Assam-Arunachal border dispute likely to be resolved by next year, says Amit Shah

Centre committed to three goals for security and development of the northeast, he said in Arunachal Pradesh’s Deomali

May 21, 2022 04:27 pm | Updated 09:52 pm IST - Guwahati

Union Home Minister Amit Shah at the unveiling of a statue of Swami Vivekananda during Golden Jubilee celebrations of Ramakrishna Mission School in Tirap district of Arunachal Pradesh.

Union Home Minister Amit Shah at the unveiling of a statue of Swami Vivekananda during Golden Jubilee celebrations of Ramakrishna Mission School in Tirap district of Arunachal Pradesh. | Photo Credit: PTI

Home Minister Amit Shah on Saturday said the interstate boundary dispute between Arunachal Pradesh and Assam would be resolved by 2023.

It must be noted that the Assembly election in Arunachal Pradesh is due in 2024.

Addressing a function at the Ramakrishna Mission School at Deomali in Arunachal Pradesh’s Tirap district, he underscored insurgency and interstate boundary disputes as the two major problems in the northeast.

“More than 60% of the disputed areas on the Assam-Meghalaya boundary has been resolved. We are optimistic that similar disputes between Arunachal Pradesh and Assam would be resolved by next year,” Mr. Shah said.

On March 29, Assam and Meghalaya had sealed a “fifty-fifty” agreement on six of the 12 dispute sectors along their 885 km boundary. Assam also has boundary disputes with Mizoram and Nagaland.

Mr. Shah said the Centre was committed to fulfilling three goals for the overall progress of the region.

“The first goal is to not only safeguard the local culture, languages, tradition but also to enrich them. The second is to make the northeast free from disputes, guns, insurgency and give its youth a platform for competing with their contemporaries beyond. The third is to ensure all the States in the northeast are on a par with the developed States elsewhere in the country,” he said., adding that the Ministry of Home Affairs (MHA) is working on these goals.

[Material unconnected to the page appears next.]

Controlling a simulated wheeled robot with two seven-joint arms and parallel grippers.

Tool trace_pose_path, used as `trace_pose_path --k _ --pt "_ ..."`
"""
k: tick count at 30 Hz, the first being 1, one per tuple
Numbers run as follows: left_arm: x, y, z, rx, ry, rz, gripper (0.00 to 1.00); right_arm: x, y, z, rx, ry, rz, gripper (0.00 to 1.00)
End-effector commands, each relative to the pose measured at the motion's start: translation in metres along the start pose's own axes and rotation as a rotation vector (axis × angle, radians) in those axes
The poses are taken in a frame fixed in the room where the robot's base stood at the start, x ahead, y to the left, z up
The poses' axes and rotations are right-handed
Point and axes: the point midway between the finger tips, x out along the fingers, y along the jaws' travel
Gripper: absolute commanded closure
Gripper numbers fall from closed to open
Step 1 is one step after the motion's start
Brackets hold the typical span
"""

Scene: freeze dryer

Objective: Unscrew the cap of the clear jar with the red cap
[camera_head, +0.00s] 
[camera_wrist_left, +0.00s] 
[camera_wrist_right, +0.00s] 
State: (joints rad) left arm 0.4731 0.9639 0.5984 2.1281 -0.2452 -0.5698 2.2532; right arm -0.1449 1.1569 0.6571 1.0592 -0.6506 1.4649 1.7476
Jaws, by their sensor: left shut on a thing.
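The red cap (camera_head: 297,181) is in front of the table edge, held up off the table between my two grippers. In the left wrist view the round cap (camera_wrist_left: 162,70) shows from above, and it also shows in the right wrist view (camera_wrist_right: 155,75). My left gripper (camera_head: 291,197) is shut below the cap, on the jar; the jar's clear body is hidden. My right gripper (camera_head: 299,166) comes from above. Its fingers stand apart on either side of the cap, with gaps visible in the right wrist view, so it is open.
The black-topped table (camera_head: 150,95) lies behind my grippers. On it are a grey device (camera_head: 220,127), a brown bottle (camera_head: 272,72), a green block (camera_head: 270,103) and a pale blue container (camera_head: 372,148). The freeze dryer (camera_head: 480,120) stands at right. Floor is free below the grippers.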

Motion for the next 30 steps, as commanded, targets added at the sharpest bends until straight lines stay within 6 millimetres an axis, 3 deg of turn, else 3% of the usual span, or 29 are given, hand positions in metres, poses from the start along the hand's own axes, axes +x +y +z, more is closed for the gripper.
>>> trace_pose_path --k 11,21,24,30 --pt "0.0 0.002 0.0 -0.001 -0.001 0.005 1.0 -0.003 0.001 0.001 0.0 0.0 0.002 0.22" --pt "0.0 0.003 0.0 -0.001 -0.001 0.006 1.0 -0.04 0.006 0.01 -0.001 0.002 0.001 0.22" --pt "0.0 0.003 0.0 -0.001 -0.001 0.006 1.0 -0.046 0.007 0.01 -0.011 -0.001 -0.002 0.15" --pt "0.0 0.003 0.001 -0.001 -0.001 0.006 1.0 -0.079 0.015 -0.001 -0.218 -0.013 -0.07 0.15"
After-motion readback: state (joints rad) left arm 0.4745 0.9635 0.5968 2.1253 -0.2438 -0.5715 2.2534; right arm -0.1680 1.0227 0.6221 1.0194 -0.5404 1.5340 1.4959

Crediting Prime Minister Narendra Modi with solving various problems of the northeast in the last eight years, Mr. Shah said: “Modiji started finding solution to the problems here. More than 9,000 youths, who were waging a war, laid down their weapons and joined the mainstream.”

He highlighted how the BJP-led government solved the problems of bandhs and blockades in Manipur, the Bru refugee issue of Mizoram and Tripura and restored peace in large swathes of Assam by signing the Bodo peace accord.

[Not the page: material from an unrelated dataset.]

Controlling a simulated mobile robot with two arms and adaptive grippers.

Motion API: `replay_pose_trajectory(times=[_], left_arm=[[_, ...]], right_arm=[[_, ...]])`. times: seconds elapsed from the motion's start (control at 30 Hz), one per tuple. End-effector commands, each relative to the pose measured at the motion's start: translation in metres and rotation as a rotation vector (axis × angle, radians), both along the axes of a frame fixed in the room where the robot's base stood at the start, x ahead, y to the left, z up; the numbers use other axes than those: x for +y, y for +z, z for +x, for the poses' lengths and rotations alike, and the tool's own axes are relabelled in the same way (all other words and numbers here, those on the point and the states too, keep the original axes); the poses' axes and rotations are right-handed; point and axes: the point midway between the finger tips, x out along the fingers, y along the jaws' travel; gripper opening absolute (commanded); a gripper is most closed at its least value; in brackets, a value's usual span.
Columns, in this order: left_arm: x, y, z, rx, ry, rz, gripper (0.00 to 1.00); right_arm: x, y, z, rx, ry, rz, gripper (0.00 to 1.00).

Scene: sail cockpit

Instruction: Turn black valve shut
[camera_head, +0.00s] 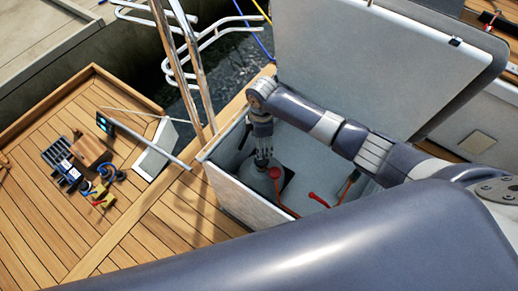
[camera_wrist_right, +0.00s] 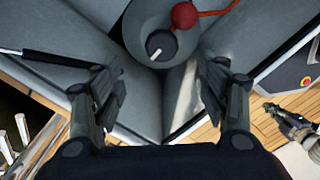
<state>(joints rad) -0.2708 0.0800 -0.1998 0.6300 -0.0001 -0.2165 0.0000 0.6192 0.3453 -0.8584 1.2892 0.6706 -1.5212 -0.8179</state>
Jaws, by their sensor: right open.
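In the right wrist view, the black valve (camera_wrist_right: 160,46) is a dark round knob with a short white mark. It sits on a grey cylinder beside a red ball (camera_wrist_right: 184,15). My right gripper (camera_wrist_right: 163,80) is open and empty, with its fingers spread left and right; the knob lies ahead, between their lines, apart from both. In the head view, my right arm reaches into an open white locker (camera_head: 225,192), with the right gripper (camera_head: 263,158) pointing down inside. The knob cannot be made out there. My left gripper is not in view.
The raised locker lid (camera_head: 350,60) stands behind my right arm. Red-handled parts (camera_head: 317,199) lie inside, near the locker walls. Metal rails (camera_head: 180,60) rise left of it. Several small items, including a wooden block (camera_head: 90,149), lie on the wooden deck at left.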

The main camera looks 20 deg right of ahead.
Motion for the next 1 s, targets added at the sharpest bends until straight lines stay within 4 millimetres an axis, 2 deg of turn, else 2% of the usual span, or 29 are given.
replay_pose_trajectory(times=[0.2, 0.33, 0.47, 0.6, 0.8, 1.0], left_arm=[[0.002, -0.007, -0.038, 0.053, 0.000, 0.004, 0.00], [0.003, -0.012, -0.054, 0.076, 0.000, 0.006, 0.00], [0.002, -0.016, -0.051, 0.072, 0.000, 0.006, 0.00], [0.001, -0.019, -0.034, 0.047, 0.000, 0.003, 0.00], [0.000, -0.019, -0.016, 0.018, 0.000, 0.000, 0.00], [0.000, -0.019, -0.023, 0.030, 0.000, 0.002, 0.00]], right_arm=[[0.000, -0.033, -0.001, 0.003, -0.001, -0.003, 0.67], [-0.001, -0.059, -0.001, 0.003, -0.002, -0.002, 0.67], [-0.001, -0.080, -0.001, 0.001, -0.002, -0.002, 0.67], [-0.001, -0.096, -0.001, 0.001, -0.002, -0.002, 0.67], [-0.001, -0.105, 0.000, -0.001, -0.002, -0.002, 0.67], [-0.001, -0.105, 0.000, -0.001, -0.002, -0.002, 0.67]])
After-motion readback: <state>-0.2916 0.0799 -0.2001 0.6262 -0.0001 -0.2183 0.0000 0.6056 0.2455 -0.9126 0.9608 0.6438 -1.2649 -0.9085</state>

"Youths of northeast no longer carry guns and petrol bombs. They are now carrying laptops and are launching startups. This is the path of development that the Centre has envisaged for the region," he said.

"Manipur, which was earlier known for bandhs and blockades for more than 200 days a year, is now witnessing a sea of change without any bandh during the last five years of BJP rule in the state," he said.

Mr. Shah said the insurgency in the Bodoland region of Assam was resolved through the signing of the Bodo Peace Accord.